### [Task prompt]
Note each line of the listing that contains the string "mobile", and copy it.

### [Provided material]
§

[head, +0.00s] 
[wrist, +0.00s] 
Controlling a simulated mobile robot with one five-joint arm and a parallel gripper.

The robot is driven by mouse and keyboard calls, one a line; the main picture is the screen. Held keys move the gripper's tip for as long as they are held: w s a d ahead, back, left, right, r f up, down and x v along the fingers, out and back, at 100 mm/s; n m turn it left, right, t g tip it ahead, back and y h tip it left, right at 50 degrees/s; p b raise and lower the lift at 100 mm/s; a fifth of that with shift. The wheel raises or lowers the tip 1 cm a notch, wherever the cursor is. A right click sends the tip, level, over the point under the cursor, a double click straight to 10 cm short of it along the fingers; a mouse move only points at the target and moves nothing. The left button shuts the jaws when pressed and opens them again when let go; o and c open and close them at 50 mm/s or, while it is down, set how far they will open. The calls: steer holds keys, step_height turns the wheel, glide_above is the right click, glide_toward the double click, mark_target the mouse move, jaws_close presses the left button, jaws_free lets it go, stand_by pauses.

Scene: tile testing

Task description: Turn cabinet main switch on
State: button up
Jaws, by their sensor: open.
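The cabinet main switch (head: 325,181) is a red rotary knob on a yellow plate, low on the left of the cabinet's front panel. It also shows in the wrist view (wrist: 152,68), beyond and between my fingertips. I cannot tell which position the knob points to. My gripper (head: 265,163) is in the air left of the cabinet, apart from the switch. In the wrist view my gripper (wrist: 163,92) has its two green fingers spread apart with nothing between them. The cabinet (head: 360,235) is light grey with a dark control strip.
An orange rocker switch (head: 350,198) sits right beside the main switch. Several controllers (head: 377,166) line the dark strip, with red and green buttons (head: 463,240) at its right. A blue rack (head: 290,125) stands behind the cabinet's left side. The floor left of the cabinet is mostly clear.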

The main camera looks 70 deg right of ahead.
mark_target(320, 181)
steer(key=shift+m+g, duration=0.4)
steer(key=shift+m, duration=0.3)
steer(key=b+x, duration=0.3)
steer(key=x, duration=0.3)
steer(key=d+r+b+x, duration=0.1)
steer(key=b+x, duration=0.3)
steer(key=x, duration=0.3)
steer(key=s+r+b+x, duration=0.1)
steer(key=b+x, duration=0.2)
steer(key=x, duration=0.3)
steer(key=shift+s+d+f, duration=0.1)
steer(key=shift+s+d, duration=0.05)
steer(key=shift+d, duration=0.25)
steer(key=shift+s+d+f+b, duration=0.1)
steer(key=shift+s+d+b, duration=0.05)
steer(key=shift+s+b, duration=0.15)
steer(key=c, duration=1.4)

§

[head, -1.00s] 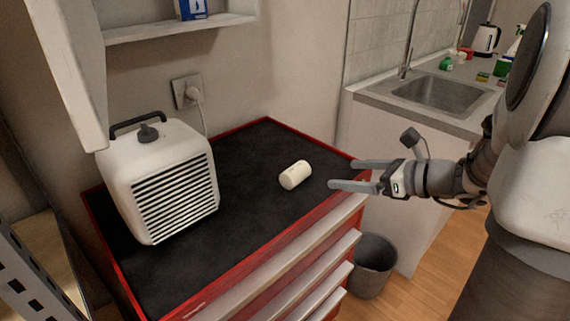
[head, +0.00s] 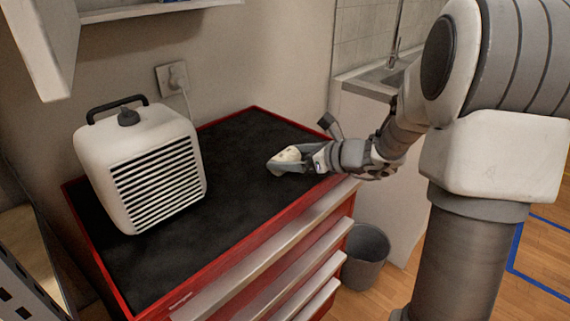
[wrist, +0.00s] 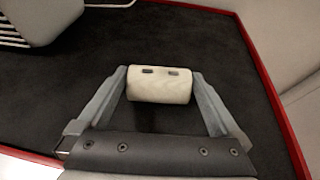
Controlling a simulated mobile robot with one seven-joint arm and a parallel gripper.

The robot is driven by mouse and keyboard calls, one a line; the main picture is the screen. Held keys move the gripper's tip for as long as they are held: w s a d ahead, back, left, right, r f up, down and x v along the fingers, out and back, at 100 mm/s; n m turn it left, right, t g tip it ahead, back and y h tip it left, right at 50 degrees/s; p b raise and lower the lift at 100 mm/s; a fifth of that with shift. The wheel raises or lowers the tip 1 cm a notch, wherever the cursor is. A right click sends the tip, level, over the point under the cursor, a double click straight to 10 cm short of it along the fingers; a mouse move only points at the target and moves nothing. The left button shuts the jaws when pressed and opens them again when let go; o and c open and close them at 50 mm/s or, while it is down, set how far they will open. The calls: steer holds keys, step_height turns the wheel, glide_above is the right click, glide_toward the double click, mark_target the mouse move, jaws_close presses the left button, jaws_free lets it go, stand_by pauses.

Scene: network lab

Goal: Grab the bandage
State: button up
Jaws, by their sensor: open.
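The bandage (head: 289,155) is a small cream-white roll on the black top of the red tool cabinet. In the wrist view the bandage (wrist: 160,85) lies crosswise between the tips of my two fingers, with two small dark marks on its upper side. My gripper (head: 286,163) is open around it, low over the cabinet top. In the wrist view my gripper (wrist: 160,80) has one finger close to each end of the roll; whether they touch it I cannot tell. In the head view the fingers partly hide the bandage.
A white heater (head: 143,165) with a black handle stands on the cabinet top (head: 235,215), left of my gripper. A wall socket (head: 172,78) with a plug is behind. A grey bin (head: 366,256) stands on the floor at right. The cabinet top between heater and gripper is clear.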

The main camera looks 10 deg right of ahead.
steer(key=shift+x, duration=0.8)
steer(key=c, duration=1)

§

### [Response for this exercise]
Controlling a simulated mobile robot with one five-joint arm and a parallel gripper.
Controlling a simulated mobile robot with one seven-joint arm and a parallel gripper.

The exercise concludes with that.